What you are asked to do
Retype the data below without altering anything.

Listed records
****************************************
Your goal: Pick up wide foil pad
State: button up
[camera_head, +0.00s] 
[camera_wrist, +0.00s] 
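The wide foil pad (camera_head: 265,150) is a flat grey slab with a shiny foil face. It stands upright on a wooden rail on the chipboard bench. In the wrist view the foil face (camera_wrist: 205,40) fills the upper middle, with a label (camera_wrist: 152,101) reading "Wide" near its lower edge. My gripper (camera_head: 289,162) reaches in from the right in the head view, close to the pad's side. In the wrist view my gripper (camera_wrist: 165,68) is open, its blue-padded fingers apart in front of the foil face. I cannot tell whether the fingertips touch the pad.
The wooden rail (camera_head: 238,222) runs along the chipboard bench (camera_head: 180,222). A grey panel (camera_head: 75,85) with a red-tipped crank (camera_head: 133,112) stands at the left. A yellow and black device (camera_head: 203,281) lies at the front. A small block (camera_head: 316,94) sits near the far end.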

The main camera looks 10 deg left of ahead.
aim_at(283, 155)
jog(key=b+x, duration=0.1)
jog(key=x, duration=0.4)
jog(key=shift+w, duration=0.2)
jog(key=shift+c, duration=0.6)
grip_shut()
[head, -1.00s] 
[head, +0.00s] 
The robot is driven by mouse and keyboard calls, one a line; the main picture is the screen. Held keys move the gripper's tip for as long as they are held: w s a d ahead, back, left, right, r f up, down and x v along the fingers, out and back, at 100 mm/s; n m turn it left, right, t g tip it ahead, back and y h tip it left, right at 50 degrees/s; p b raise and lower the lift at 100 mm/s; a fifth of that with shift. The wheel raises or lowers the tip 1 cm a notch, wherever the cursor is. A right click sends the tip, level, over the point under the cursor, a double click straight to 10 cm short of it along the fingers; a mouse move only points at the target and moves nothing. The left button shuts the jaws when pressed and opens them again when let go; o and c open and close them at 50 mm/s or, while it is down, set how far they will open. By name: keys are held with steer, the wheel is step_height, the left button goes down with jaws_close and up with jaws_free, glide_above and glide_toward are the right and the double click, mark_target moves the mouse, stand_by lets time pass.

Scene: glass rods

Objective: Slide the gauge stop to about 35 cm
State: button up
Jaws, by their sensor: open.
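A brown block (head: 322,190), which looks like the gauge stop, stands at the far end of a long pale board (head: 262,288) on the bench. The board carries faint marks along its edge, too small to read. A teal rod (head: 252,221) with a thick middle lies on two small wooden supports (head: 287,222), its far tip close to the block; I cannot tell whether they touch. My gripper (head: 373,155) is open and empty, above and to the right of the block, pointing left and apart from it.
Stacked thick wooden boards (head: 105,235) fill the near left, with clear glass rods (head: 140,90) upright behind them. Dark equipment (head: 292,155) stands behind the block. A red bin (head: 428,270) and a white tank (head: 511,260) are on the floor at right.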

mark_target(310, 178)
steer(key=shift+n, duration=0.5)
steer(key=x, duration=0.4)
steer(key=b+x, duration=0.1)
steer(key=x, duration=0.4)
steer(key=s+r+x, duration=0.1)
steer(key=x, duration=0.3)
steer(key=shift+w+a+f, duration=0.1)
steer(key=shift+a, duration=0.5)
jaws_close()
****************************************
Written response
Your goal: Pick up wide foil pad
State: button up
[camera_head, +0.00s] 
[camera_wrist, +0.00s] 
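The wide foil pad (camera_head: 265,150) is a flat grey slab with a shiny foil face. It stands upright on a wooden rail on the chipboard bench. In the wrist view the foil face (camera_wrist: 205,40) fills the upper middle, with a label (camera_wrist: 152,101) reading "Wide" near its lower edge. My gripper (camera_head: 289,162) reaches in from the right in the head view, close to the pad's side. In the wrist view my gripper (camera_wrist: 165,68) is open, its blue-padded fingers apart in front of the foil face. I cannot tell whether the fingertips touch the pad.
The wooden rail (camera_head: 238,222) runs along the chipboard bench (camera_head: 180,222). A grey panel (camera_head: 75,85) with a red-tipped crank (camera_head: 133,112) stands at the left. A yellow and black device (camera_head: 203,281) lies at the front. A small block (camera_head: 316,94) sits near the far end.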

The main camera looks 10 deg left of ahead.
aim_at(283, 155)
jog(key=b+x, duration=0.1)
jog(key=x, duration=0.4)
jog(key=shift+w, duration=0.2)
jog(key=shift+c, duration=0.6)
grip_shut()
[head, -1.00s] 
[head, +0.00s] 
The robot is driven by mouse and keyboard calls, one a line; the main picture is the screen. Held keys move the gripper's tip for as long as they are held: w s a d ahead, back, left, right, r f up, down and x v along the fingers, out and back, at 100 mm/s; n m turn it left, right, t g tip it ahead, back and y h tip it left, right at 50 degrees/s; p b raise and lower the lift at 100 mm/s; a fifth of that with shift. The wheel raises or lowers the tip 1 cm a notch, wherever the cursor is. A right click sends the tip, level, over the point under the cursor, a double click straight to 10 cm short of it along the fingers; a mouse move only points at the target and moves nothing. The left button shuts the jaws when pressed and opens them again when let go; o and c open and close them at 50 mm/s or, while it is down, set how far they will open. By name: keys are held with steer, the wheel is step_height, the left button goes down with jaws_close and up with jaws_free, glide_above and glide_toward are the right and the double click, mark_target moves the mouse, stand_by lets time pass.

Scene: glass rods

Objective: Slide the gauge stop to about 35 cm
State: button up
Jaws, by their sensor: open.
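A brown block (head: 322,190), which looks like the gauge stop, stands at the far end of a long pale board (head: 262,288) on the bench. The board carries faint marks along its edge, too small to read. A teal rod (head: 252,221) with a thick middle lies on two small wooden supports (head: 287,222), its far tip close to the block; I cannot tell whether they touch. My gripper (head: 373,155) is open and empty, above and to the right of the block, pointing left and apart from it.
Stacked thick wooden boards (head: 105,235) fill the near left, with clear glass rods (head: 140,90) upright behind them. Dark equipment (head: 292,155) stands behind the block. A red bin (head: 428,270) and a white tank (head: 511,260) are on the floor at right.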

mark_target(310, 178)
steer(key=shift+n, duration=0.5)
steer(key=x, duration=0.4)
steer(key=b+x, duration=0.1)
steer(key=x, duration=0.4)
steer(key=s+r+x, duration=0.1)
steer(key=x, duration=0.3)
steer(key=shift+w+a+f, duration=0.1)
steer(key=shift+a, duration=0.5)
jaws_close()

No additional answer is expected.